WHAT YOU ARE ASKED TO DO.
Reproduce the listing below from the line with "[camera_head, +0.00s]" to the line with "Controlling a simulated", both lines included, character for character, minus any pictures.

TASK INPUT.
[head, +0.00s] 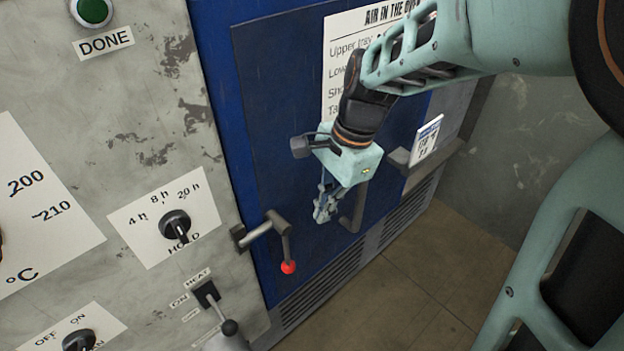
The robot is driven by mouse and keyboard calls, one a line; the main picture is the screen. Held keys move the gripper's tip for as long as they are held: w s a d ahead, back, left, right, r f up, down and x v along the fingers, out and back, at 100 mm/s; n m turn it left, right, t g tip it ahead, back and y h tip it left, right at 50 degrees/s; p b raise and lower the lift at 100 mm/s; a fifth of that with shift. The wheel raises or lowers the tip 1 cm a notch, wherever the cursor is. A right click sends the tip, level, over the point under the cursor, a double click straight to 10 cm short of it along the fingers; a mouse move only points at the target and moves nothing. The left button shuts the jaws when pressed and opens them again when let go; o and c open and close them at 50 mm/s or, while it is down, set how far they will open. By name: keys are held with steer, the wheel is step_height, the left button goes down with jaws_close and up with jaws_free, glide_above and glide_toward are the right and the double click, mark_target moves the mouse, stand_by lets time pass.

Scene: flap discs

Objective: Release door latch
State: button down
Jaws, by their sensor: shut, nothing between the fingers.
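The door latch (264,235) is a grey metal lever on the left edge of the blue oven door (275,130). Its arm bends downward and ends in a red ball (288,267). My gripper (322,214) is shut and empty, pointing down in front of the door. It is to the right of the latch and a little above the red ball, apart from it in the picture. A grey handle (354,212) on the door shows just right of my gripper, partly hidden behind it.
A worn grey control panel (150,110) with a HOLD knob (174,226), a HEAT lever (208,297), another knob (78,341) and a green DONE button (93,11) stands left. A sign (340,45) is on the door. A small tag (427,138) is at right. Tiled floor (420,285) is clear.

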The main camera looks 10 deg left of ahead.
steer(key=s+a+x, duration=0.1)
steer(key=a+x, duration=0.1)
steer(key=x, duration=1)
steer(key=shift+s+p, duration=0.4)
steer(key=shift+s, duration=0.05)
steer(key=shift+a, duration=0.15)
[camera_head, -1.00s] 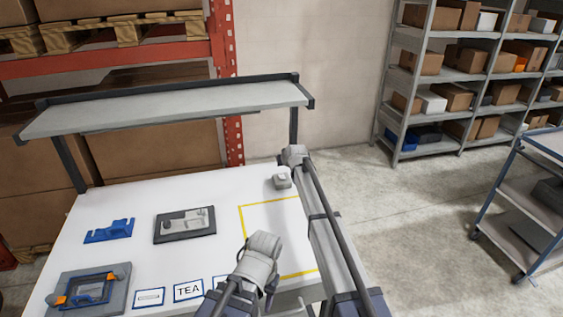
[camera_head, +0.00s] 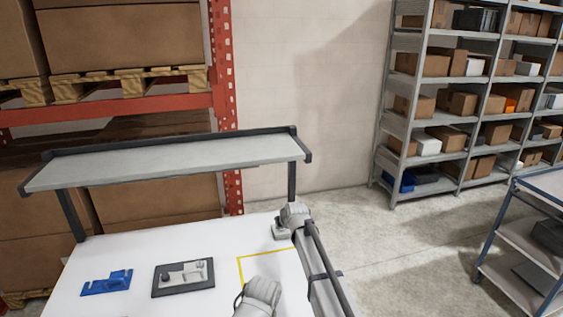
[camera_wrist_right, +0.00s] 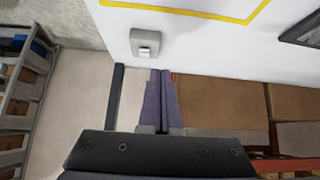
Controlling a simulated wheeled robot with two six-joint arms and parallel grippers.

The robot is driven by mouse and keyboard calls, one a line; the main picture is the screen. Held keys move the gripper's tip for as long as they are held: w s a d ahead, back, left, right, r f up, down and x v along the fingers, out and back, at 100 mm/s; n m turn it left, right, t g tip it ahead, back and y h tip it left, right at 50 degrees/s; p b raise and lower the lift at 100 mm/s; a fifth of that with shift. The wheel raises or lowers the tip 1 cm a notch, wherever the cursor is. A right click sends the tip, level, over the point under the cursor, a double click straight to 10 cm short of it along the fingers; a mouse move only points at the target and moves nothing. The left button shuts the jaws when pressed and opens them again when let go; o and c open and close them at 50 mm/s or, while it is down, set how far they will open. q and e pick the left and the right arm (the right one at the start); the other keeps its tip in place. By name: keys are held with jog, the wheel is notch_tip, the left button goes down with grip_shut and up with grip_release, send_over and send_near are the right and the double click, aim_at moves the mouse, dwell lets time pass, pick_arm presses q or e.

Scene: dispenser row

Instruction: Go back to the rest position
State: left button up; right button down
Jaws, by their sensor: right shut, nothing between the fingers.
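My right gripper (camera_wrist_right: 162,102) shows in the right wrist view, with its two purple fingers pressed together and nothing between them. It is near the edge of the white table (camera_wrist_right: 210,52), beside a small grey box with a button (camera_wrist_right: 146,42); I cannot tell its height. In the head view, two of my arm links come up from the bottom edge, but no fingertips show. My left gripper is not in view.
On the table are a blue holder (camera_head: 106,283), a dark-framed plate with grey parts (camera_head: 184,277) and a yellow outline (camera_head: 268,252). A raised shelf (camera_head: 170,162) spans the back. A cart (camera_head: 520,265) stands right; floor between is clear.

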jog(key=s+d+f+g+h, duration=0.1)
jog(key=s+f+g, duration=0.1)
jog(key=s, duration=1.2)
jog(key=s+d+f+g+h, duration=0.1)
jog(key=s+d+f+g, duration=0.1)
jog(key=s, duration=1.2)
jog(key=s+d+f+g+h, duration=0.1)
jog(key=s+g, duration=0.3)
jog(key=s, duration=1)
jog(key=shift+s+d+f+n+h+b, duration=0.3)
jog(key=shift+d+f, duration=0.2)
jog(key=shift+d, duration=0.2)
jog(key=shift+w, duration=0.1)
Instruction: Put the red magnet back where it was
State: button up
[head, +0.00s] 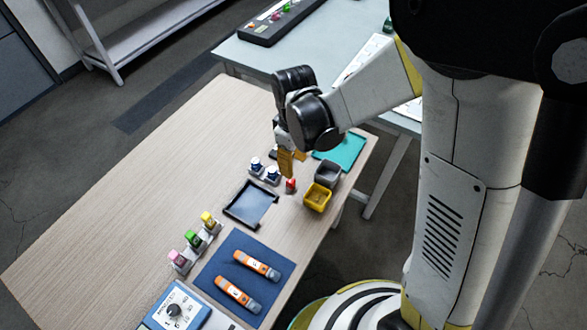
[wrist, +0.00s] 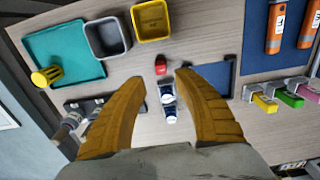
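The red magnet (head: 291,185) is a small red piece on the wooden table, left of the yellow bin in the head view. In the wrist view the red magnet (wrist: 161,66) shows beyond and between my fingertips, apart from both. My gripper (head: 287,164) points down above the table, close to the magnet. In the wrist view my gripper (wrist: 162,76) is open, its two tan fingers wide apart with nothing held. Two blue-and-white pieces (wrist: 168,93) in grey holders stand in line behind the magnet, also seen between the fingers.
A yellow bin (head: 317,199), a grey bin (head: 328,174) and a teal tray (head: 347,148) stand close by. A dark tray (head: 247,207) lies left. A blue mat (head: 225,263) bears two orange devices; yellow, green and pink pieces stand beside it. The table's left part is clear.

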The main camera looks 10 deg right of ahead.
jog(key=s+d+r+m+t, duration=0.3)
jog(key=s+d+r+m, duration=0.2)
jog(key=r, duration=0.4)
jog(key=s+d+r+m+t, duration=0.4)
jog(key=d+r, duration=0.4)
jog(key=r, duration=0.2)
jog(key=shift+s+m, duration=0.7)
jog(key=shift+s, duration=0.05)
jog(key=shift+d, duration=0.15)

ANSWER BELOW.
[camera_head, +0.00s] 
[camera_wrist_right, +0.00s] 
Controlling a simulated wheeled robot with two six-joint arms and parallel grippers.

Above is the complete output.